Leonardo’s win nudges open the door for more European equipment in a Saudi market where American and, increasingly, South Korean bidders have dominated large naval and air programmes.
How the C-27MPA fits into Leonardo’s broader strategy
For Leonardo, the sale validates years of effort to reuse the C‑27J airframe for specialised missions. The company has pitched variants for maritime patrol, signals intelligence, firefighting and humanitarian relief, betting that mid-sized air forces and navies want modular aircraft instead of multiple dedicated fleets.
The C‑27MPA variant leverages the same ATOS mission system that Leonardo already supplies on other platforms, including the P‑72A maritime patrol aircraft flown by Italy. This helps the firm offer a kind of “family” of solutions, where sensor suites, consoles and training share common elements across different airframes.
Competition with P-8A and Japanese P-1
On the global stage, the C‑27MPA competes with heavier, longer-range aircraft such as Boeing’s P‑8A Poseidon and Japan’s Kawasaki P‑1. Those jets can carry more fuel, more weapons and more crew, but they also cost more and require bigger operating bases.
Italy’s own air force currently uses ATR‑72MP / P‑72A turboprops for maritime patrol missions, a stopgap solution introduced after the retirement of its Breguet Atlantic fleet in 2017. Italian officials have openly weighed future replacements, mentioning both the P‑8A and the Kawasaki P‑1, while the C‑27J MPA remains under consideration.

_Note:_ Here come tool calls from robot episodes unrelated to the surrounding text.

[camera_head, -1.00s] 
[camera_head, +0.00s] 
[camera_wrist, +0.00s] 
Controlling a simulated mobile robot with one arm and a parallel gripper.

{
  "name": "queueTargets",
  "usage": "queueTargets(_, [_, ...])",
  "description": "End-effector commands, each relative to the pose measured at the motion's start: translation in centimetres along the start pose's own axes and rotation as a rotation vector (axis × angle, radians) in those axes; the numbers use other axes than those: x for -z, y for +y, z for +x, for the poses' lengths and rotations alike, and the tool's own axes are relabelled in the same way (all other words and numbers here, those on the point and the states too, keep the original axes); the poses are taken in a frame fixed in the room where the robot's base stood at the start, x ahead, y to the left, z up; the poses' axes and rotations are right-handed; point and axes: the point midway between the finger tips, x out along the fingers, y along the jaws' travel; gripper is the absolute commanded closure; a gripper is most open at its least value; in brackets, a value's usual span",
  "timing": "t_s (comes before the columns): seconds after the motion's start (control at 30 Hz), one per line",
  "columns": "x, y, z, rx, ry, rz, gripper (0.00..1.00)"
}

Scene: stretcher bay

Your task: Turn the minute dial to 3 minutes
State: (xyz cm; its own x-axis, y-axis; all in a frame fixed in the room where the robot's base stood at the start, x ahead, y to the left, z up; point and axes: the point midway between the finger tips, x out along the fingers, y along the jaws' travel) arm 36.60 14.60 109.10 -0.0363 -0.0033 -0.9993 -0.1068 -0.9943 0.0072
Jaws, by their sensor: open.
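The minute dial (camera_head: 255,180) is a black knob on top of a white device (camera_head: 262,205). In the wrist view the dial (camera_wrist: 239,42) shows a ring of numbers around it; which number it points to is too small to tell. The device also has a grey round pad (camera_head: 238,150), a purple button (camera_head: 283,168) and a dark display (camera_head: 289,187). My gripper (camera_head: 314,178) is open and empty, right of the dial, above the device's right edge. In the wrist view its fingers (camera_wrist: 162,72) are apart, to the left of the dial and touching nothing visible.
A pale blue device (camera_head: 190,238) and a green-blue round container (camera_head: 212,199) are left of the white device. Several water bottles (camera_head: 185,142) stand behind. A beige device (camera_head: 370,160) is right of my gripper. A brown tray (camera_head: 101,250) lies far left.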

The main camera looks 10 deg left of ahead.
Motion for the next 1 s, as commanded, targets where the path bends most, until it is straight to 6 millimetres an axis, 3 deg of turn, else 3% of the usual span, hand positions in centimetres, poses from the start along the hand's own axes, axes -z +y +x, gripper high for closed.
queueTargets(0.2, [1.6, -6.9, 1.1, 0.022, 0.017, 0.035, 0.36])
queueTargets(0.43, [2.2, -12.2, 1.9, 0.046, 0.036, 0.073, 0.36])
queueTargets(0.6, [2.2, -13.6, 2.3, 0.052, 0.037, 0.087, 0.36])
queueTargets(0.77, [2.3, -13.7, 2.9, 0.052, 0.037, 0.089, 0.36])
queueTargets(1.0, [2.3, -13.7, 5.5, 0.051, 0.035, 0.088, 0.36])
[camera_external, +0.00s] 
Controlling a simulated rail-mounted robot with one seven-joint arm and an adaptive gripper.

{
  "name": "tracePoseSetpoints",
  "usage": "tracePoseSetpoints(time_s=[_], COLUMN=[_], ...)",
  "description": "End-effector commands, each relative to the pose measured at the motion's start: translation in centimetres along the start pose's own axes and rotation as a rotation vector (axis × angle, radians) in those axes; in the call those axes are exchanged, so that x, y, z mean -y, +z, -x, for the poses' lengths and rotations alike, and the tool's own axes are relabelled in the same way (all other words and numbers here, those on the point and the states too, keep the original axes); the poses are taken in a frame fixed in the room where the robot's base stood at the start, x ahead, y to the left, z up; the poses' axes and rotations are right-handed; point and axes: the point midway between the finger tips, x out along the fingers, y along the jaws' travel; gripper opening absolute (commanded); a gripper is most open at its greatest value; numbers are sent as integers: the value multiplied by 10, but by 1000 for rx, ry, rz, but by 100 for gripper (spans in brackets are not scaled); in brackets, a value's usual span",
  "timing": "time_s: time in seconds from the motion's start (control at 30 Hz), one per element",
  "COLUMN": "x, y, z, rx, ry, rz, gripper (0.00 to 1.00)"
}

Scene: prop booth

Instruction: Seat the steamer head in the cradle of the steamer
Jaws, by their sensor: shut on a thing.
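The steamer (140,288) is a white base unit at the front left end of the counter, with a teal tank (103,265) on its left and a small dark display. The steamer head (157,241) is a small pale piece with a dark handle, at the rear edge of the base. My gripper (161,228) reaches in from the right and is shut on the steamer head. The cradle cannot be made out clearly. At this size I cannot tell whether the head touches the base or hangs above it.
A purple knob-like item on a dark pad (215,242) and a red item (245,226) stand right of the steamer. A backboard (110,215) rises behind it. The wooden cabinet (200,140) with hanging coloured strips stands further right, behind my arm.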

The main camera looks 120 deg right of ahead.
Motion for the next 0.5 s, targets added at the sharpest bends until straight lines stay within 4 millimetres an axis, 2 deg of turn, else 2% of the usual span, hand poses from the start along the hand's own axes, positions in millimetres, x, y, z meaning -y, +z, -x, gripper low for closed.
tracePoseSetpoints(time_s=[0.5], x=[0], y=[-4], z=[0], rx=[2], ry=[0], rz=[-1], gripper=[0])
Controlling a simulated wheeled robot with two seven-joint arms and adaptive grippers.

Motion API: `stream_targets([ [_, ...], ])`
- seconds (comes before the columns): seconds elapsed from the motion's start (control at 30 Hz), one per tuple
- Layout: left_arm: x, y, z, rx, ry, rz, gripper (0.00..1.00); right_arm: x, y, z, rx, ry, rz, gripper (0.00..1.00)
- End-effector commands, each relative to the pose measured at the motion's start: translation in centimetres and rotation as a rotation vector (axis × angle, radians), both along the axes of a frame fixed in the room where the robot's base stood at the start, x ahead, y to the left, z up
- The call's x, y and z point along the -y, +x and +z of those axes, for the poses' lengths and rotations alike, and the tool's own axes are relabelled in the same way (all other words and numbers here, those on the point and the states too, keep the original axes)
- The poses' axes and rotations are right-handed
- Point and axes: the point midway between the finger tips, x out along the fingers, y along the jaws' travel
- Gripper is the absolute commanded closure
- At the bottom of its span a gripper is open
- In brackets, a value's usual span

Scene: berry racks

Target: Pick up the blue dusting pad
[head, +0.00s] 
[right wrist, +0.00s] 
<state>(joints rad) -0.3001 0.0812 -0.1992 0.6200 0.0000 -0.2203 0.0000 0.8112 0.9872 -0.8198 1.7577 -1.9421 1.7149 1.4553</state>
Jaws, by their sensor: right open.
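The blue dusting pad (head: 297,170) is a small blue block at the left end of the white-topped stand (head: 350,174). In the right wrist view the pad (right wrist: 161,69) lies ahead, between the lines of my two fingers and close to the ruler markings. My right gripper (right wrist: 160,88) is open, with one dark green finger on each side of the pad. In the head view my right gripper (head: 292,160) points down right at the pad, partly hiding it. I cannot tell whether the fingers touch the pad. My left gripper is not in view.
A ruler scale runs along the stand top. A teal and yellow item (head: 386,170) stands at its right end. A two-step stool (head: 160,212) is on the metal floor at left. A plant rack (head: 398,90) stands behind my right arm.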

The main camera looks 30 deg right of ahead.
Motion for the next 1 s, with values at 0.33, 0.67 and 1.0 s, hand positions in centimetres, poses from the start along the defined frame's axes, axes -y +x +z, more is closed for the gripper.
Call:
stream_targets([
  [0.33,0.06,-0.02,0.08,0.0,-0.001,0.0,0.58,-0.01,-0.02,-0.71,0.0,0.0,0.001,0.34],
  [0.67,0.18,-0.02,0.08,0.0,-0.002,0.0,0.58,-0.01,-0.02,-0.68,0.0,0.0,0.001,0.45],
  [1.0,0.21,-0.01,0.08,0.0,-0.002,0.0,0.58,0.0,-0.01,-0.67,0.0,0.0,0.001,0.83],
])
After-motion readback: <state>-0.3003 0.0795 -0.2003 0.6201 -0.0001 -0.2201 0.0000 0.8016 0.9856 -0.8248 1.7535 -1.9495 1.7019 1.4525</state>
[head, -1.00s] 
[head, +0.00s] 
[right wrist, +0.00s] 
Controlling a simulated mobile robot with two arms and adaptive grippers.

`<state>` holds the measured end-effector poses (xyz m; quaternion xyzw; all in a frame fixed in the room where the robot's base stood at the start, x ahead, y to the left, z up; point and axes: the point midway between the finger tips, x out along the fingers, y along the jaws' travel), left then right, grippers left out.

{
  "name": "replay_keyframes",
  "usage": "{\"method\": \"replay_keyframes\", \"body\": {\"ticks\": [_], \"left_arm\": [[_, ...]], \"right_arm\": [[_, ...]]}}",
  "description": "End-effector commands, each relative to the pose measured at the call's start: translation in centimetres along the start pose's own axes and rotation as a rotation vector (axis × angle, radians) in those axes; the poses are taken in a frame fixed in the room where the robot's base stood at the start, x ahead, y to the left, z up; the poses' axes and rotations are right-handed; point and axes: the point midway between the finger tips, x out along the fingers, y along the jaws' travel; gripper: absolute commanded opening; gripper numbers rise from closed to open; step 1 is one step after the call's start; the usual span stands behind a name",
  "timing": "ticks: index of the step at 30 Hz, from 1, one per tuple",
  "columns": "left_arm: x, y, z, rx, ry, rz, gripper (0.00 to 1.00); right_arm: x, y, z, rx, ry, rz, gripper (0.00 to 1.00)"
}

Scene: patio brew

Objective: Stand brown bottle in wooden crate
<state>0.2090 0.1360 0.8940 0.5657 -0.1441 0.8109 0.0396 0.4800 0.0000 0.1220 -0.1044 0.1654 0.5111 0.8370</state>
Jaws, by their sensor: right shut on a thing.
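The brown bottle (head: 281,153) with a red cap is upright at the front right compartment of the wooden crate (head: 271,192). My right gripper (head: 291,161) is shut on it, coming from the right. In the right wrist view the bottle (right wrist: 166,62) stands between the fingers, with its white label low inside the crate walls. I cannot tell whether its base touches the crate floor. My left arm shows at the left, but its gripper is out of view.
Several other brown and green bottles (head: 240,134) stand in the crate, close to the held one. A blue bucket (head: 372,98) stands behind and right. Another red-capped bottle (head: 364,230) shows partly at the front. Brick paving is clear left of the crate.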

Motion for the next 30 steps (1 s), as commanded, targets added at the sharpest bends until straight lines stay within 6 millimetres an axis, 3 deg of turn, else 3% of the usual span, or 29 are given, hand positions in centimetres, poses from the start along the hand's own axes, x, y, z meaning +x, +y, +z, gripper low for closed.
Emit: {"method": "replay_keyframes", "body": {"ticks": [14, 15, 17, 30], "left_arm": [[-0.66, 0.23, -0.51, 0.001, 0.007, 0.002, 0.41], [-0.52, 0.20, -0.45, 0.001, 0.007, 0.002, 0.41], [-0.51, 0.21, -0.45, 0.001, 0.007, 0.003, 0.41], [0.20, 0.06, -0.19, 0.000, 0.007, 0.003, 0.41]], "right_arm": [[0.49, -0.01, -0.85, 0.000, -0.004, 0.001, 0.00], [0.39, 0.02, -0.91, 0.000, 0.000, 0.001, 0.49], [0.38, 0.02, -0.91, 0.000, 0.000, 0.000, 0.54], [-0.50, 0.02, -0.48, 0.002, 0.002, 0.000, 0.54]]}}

Saudi Arabia’s choice of a medium-sized, multi-role turboprop suggests a preference for flexibility and cost control instead of an all-in bet on large jet-powered patrol aircraft.
What “maritime patrol” really means in practice
Maritime patrol aircraft are sometimes seen as just “planes with radars”, but their daily missions can be more complex than a typical fighter sortie. Crews spend hours on station, scanning the sea surface and water column for faint signs of activity.
A typical mission profile for a Saudi C‑27MPA could look like this:
- Take off from a coastal base and transit to a designated patrol box in the Red Sea or Arabian Gulf.
- Use AESA radar to build a wide-area picture of shipping, fishing fleets and unknown contacts.
- Switch to EO/IR sensors to visually confirm suspicious vessels and flag potential smugglers or traffickers.
- Deploy sonobuoys in patterns across a suspected submarine route and use the acoustic system to listen for engine noise or propeller signatures.
- Track any contact through a mix of radar, acoustic data and electronic emissions, building an intelligence record.
- In a crisis scenario, close in and launch MU‑90 torpedoes against a hostile submarine or fire Marte‑ER missiles against an armed surface threat.
Outside wartime, the same aircraft can support search-and-rescue after a ferry accident, spot oil spills, or help intercept smugglers and illegal fishing operations. The versatility is one reason smaller and mid-sized nations gravitate toward multi-role MPAs like the C‑27MPA.
Risks and questions around the new capability
The new planes also raise questions. Integrating a sophisticated anti-submarine system is not just about buying hardware. Saudi crews need intensive training in acoustic analysis, tactical coordination and maintenance of sensitive sensors.
Weapons like MU‑90 torpedoes and Marte‑ER missiles require strict safety procedures and secure storage. Political leaders must decide under what rules of engagement these systems can be used in crowded waterways where civilian shipping lanes, fishing boats and rival naval units overlap.
There is also the regional angle. Extra Saudi eyes and weapons in the air over the Red Sea and Gulf could unsettle Iran and other neighbours, who may respond with their own upgrades to submarines, coastal defences or electronic warfare systems. That dynamic risks a slow but steady maritime arms race.
Key terms behind the headlines
Several technical acronyms sit at the heart of this deal and shape what the aircraft can actually do:
- ATOS (Airborne Tactical Observation and Surveillance): Leonardo’s mission system that fuses radar, cameras, acoustic and electronic data onto operator screens, giving the crew a single tactical picture.
- MAD (Magnetic anomaly detector): A sensor boom, usually at the tail, that detects minute disturbances in the Earth’s magnetic field caused by the metal hull of a submarine.
- ESM/ELINT (Electronic support measures / electronic intelligence): Equipment that listens for radar pings, radio traffic and other electromagnetic emissions, helping identify ships and submarines without them being visually visible.
- MU‑90: A European lightweight torpedo designed to engage fast, deep-diving submarines in both deep and shallow waters.
- Marte‑ER: An extended-range anti-ship missile, launched from aircraft, that flies low over the sea to hit ships at distance.
For Saudi Arabia, stitching all of these elements together on the C‑27MPA creates more than a new aircraft type. It builds a networked maritime sensor and strike layer that connects to ships, helicopters and command centres – and subtly shifts the balance of surveillance power across the region’s crowded seas.
Originally posted 2026-02-02 17:42:30.